-- Begin --

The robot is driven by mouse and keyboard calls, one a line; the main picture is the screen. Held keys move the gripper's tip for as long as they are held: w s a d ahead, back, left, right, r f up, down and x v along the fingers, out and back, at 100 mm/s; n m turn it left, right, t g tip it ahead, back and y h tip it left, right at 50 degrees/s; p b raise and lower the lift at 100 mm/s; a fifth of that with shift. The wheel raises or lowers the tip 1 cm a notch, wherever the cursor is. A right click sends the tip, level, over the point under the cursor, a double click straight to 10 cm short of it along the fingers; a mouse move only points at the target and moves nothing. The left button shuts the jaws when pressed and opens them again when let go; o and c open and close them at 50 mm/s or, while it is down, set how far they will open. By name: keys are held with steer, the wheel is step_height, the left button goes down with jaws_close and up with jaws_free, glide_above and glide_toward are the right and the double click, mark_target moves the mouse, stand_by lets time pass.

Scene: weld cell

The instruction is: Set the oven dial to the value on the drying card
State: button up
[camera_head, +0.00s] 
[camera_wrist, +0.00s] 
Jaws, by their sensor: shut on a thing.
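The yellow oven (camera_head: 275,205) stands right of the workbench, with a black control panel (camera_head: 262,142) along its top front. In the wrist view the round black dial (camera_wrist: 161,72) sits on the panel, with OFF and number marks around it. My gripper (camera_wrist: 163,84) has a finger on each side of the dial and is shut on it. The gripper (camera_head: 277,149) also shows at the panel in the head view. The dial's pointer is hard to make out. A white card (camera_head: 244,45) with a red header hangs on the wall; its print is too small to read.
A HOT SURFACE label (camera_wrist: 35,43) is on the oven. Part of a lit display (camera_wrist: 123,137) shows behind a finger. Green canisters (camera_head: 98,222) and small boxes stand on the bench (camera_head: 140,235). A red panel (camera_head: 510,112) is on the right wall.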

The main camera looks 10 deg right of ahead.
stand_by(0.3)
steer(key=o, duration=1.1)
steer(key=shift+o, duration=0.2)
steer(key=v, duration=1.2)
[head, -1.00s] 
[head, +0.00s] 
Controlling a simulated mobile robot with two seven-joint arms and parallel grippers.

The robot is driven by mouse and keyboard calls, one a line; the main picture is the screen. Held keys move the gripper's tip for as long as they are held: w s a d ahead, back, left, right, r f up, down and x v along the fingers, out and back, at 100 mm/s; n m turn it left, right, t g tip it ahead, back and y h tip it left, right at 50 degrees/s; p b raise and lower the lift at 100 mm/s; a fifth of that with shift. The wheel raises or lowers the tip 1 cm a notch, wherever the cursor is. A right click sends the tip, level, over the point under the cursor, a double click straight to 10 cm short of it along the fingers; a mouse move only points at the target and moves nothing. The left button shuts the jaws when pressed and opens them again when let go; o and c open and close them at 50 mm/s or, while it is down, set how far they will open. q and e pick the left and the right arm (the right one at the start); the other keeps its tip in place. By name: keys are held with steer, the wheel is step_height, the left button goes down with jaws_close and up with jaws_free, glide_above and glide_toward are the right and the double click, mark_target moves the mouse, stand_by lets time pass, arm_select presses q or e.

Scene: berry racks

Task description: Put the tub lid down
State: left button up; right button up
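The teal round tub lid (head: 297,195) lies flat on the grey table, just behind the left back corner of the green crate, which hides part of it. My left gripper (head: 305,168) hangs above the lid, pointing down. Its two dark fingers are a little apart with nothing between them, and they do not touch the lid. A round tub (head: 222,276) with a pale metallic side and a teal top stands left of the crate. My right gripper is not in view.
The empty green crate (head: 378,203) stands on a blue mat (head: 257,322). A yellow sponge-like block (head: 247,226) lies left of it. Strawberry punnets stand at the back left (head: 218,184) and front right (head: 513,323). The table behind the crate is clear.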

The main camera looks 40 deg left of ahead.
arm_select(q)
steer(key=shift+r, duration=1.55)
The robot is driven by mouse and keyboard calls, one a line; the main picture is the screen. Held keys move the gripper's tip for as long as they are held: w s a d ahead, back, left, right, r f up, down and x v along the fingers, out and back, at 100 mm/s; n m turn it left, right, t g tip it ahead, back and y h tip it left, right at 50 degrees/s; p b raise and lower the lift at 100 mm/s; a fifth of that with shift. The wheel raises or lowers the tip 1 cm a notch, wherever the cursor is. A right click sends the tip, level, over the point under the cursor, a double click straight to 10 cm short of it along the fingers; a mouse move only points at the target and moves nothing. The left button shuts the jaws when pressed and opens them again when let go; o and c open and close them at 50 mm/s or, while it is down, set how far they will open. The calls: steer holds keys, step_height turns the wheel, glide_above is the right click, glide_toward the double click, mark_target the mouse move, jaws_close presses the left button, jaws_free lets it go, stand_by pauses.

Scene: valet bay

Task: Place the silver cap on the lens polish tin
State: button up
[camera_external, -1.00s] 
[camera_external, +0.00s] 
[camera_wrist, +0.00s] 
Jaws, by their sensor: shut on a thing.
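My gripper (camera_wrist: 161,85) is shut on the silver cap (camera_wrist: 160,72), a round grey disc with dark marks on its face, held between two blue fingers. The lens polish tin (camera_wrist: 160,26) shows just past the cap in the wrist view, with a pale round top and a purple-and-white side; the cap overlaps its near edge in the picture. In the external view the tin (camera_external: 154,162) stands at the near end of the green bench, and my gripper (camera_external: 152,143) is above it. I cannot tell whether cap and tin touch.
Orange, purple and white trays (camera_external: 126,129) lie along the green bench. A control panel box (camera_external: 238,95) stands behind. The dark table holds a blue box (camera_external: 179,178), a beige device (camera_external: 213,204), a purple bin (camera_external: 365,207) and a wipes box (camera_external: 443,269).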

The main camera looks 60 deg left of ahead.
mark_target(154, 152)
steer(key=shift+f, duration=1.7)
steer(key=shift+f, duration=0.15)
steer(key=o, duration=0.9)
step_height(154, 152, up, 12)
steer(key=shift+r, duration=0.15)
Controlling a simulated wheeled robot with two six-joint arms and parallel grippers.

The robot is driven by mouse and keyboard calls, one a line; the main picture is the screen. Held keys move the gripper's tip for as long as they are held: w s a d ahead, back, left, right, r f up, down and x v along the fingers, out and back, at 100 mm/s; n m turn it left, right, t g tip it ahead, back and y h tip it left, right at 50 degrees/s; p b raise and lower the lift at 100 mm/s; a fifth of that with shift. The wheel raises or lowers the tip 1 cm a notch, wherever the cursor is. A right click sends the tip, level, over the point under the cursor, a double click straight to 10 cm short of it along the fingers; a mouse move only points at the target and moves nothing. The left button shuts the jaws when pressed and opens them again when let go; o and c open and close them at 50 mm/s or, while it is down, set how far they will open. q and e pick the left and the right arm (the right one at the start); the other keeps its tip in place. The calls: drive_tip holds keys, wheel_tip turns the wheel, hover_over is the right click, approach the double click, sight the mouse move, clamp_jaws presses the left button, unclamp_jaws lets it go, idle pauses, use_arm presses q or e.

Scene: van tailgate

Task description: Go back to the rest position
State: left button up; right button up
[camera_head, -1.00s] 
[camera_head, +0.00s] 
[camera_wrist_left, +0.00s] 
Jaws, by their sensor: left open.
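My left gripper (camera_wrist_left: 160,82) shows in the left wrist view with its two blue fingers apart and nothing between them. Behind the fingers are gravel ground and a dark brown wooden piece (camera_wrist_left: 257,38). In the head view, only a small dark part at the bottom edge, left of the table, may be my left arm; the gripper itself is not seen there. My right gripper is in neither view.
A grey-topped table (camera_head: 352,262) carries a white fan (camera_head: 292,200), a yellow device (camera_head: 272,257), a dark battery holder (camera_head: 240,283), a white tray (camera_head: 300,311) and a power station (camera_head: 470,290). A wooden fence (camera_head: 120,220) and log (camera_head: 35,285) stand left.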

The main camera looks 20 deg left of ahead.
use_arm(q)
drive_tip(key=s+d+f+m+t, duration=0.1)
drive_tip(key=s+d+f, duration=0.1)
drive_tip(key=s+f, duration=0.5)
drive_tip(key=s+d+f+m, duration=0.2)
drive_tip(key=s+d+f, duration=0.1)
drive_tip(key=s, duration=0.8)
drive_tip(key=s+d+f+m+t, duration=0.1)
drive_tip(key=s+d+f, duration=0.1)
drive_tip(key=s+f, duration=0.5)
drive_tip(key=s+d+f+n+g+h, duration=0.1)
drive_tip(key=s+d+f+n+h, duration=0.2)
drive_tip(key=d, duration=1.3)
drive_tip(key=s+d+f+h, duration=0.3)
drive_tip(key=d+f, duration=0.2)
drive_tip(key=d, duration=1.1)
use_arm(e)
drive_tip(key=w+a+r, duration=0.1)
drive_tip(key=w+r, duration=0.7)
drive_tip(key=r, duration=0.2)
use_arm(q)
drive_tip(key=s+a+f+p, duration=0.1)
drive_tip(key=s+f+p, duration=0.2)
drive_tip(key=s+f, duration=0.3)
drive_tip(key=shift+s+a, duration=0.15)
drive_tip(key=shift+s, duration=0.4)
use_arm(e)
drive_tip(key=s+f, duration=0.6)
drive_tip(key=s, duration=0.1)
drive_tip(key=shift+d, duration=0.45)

-- End --

- To do:
Return from the data every line that holds "description".

- Full output:
Task description: Put the tub lid down
Task description: Go back to the rest position

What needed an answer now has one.